◆ **RECORDS TO USE**:
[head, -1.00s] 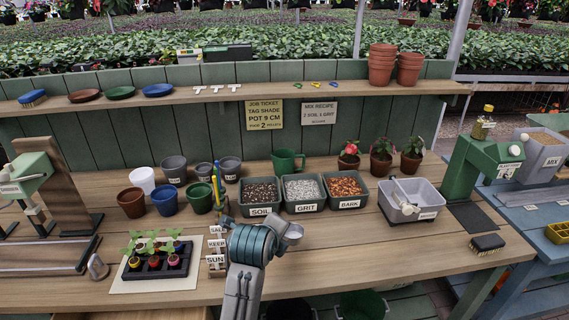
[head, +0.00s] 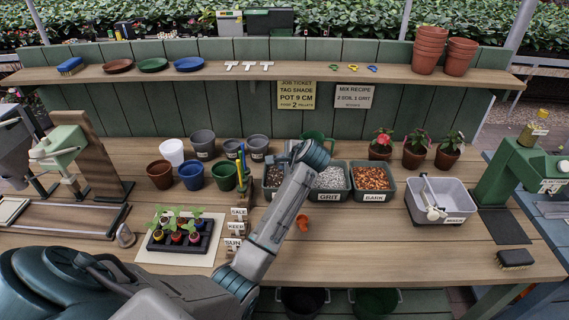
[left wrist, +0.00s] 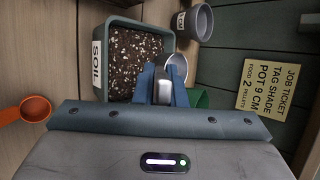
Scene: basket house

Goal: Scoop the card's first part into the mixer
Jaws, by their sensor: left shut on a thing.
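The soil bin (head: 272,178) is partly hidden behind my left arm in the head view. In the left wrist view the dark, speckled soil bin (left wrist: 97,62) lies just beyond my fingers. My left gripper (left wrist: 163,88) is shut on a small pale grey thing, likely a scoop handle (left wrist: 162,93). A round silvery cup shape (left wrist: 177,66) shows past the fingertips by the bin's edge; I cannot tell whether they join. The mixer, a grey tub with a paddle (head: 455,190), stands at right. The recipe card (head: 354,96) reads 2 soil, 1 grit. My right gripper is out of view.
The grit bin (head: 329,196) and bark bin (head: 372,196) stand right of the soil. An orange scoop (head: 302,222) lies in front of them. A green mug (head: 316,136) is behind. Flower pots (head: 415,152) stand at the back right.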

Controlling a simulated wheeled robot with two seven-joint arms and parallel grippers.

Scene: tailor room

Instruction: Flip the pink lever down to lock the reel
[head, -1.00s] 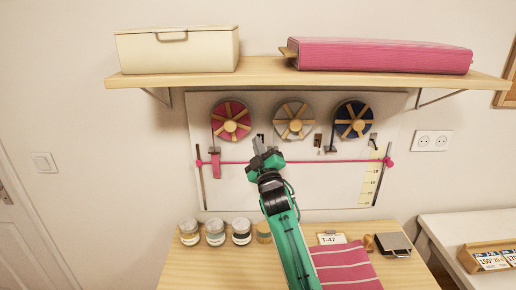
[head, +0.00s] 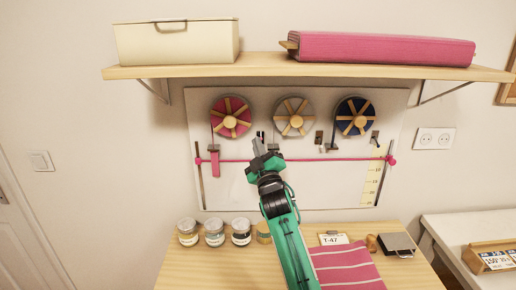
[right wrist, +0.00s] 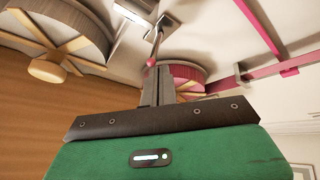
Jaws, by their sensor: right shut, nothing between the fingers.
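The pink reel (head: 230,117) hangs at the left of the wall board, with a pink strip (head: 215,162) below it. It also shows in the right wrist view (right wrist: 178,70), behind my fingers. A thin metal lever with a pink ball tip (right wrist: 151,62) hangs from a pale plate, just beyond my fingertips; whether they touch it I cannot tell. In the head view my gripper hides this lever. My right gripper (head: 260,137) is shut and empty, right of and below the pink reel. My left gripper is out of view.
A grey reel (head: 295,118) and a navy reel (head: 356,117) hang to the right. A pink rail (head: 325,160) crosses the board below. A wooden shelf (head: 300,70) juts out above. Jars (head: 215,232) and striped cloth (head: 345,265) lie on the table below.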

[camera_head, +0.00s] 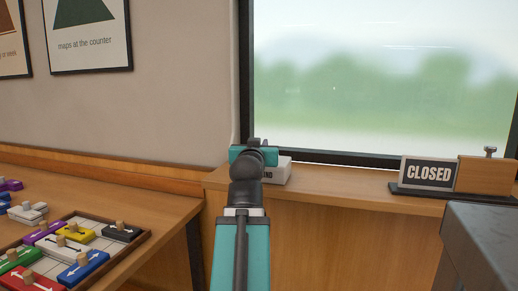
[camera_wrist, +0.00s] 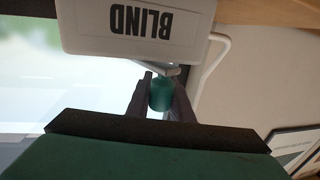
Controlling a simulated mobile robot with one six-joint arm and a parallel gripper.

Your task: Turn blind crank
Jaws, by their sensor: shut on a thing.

◆ **JOB**:
Each line of the material that holds the string "parallel" counts once; give the total alone.

◆ **COMPLETED EXERCISE**:
2